No decorrer do seu testemunho, o juiz Lewis Kaplan repreendeu repetidamente Bankman-Fried por não responder à pergunta feita, geralmente um sinal de que alguém está “lutando com o interrogador”, segundo Joshua Naftalis, ex-procurador e sócio do escritório de advocacia Pallas Partners. “Isso é o tipo de coisa que o júri vai perceber.”

Não é tudo ruim para Bankman-Fried. “Pode parecer que o governo estava apenas brutalizando-o”, diz Naftalis, mas o fundador da FTX queria apresentar certas coisas ao júri, o que ele conseguiu fazer. O problema é que ele não se saiu bem, diz Naftalis: o governo conseguiu desferir “golpe atrás de golpe atrás de golpe” em um “exercício quase mecânico” projetado tanto para implicar que Bankman-Fried é pouco confiável quanto para se apresentar como “um corretor honesto dos fatos”.

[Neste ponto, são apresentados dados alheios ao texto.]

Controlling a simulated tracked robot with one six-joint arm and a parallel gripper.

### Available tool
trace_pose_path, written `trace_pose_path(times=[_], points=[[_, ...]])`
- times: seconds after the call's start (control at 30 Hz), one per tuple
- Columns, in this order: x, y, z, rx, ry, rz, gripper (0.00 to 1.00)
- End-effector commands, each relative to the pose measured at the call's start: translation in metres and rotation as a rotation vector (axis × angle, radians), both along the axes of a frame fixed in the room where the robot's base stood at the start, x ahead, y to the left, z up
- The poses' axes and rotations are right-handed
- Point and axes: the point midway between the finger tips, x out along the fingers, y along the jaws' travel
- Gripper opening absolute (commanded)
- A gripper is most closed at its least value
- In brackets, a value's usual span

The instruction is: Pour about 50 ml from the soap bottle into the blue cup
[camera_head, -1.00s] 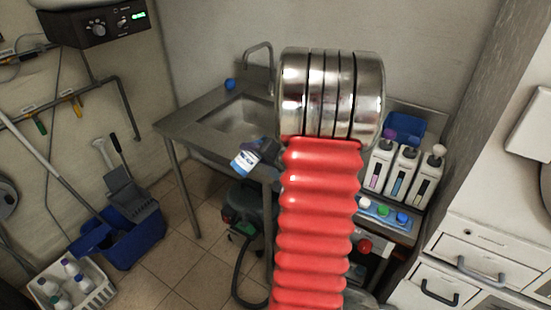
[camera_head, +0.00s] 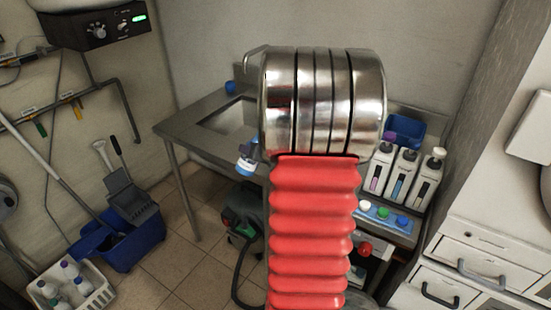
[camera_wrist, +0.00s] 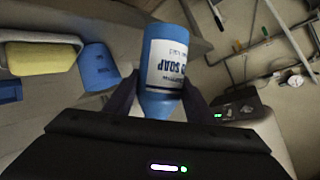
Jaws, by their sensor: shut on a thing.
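The soap bottle, blue with a white label, is between the two dark fingers of my gripper (camera_wrist: 162,94), which is shut on it. In the head view the bottle (camera_head: 245,163) shows low in front of the sink counter, looking nearly upright, and my arm hides most of the gripper. A small blue thing, seemingly the blue cup (camera_head: 230,87), stands at the back left of the counter. A blue rounded thing (camera_wrist: 98,67) in the wrist view may be the same cup; I cannot tell.
The steel sink counter (camera_head: 190,122) has a basin and tap. White pump bottles (camera_head: 401,176) and a blue bin (camera_head: 405,127) stand at right. A yellow block (camera_wrist: 42,57) shows in the wrist view. A bucket (camera_head: 137,240) and bottle crate (camera_head: 70,286) are on the floor.

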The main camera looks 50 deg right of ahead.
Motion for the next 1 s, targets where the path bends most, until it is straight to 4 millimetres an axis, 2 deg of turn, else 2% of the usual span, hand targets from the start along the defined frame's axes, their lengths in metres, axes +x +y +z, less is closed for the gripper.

Para Bankman-Fried parecer evasivo pode ser “fatal”, diz Richman, porque isso implica que nenhuma de suas respostas – incluindo as perguntas feitas por seus próprios advogados – pode ser confiável. A defesa estava tentando “reformular a narrativa do ponto de vista dele”, diz ele, mas se os jurados concluírem que “ele esquece coisas que o prejudicam”, eles não estarão inclinados a favorecê-lo.

O fundador da FTX estava destinado a ser evasivo no tribunal, porém, porque ele se colocou em uma situação complicada muito antes do início do julgamento. Por volta do momento de sua prisão em dezembro passado, ele deu uma infinidade de entrevistas à mídia. Ele apareceu em podcasts. Ele tweetou incessantemente. Ele começou sua própria Substack. Ele apresentou testemunho escrito ao Congresso. Grande parte disso reapareceu no julgamento na forma de provas do governo. A quantidade de declarações públicas disponíveis para a acusação neste caso em particular, segundo Tuchmann, é “algo próximo do único”.

Na última fase do julgamento, que pode ser concluída já amanhã, a acusação e a defesa apresentarão seus argumentos de encerramento. O “drama” do testemunho de Bankman-Fried, diz Naftalis, será o centro das atenções, usado pela defesa como evidência de suas boas intenções e “armado” pela acusação para demonstrar suas inconsistências.

Se há algo que Bankman-Fried deve se arrepender, diz Tuchmann, não é a decisão de testemunhar, mas as declarações públicas que ele fez antes de ser preso. “Ele facilitou significativamente para a acusação”, diz Tuchmann. “Ele fez a própria cama. Agora ele está deitado nela.”